Family
- Weekend Effect
What Are You Doing Out THERE, Ralph?
Jerry & Tippy Case
(Excerpted from 1981
June Worldwide Family Spirit magazine)
It may sound obvious' or a little trite and shopworn, but it constantly
amazes us how huge an effect the Weekend had on our lives. You prob¬ably
haven't been to our house because most people don't just-stop by.

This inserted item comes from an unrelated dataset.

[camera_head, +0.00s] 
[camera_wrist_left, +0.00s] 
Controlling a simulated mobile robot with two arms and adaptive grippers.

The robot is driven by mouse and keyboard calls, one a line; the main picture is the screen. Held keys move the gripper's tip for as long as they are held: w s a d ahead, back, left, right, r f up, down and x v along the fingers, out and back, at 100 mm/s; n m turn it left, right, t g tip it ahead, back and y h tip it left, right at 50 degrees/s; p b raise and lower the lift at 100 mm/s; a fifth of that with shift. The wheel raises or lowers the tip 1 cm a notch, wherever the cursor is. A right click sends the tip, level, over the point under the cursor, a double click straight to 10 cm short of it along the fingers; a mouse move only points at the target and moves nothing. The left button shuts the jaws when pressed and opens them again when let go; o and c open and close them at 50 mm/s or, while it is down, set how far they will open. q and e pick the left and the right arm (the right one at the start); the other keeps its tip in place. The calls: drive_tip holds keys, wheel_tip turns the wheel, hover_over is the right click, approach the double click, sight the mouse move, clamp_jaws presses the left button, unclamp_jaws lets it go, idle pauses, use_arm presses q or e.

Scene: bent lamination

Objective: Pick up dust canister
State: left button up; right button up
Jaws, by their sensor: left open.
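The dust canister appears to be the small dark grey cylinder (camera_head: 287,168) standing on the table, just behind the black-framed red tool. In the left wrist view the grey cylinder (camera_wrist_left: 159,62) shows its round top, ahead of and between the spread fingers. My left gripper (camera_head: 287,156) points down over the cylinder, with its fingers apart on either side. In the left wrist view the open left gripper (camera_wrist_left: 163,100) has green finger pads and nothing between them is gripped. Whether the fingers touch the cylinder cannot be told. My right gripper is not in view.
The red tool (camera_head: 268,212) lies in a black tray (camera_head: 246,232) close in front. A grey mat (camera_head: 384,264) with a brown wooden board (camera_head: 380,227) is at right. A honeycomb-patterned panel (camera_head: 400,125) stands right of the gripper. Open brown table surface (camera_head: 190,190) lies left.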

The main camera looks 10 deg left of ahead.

You have to want to go there; and once you get there, there's nowhere
else to go. It's up on a hill, surrounded by pine trees, so that
no one can see in our windows. Isolated. When we bought that house
we thought it was absolutely perfect: nobody would bother us; it
was private. If it had had a moat around it, we would have pulled
up the draw-bridge. We were loners. Then we made this Weekend .
. .
The first thing they did on that Weekend was give us back to each
other, in new and wondrous ways. And at lunch on Sunday, the two
of us were busy dreaming and talking of our new life-how much more
delight and enjoyment we would find in each other as we scampered
around our house and lawn, two sylvan nymphs, so young and so in
love.
We went to the afternoon talks just to be polite; we couldn't imagine
they would, or could, be anything more than icing. And the final
talk, as you well know, was entitled, "The Open & Apostolic
Couple." Hoo Hah! It really was a "now that we have your
attention" experience; and, we sat there stunned. Disbelief,
fear, resentment, disappointment, anger-and those in only the first
five minutes! "O & A," they said, "Off your Ass."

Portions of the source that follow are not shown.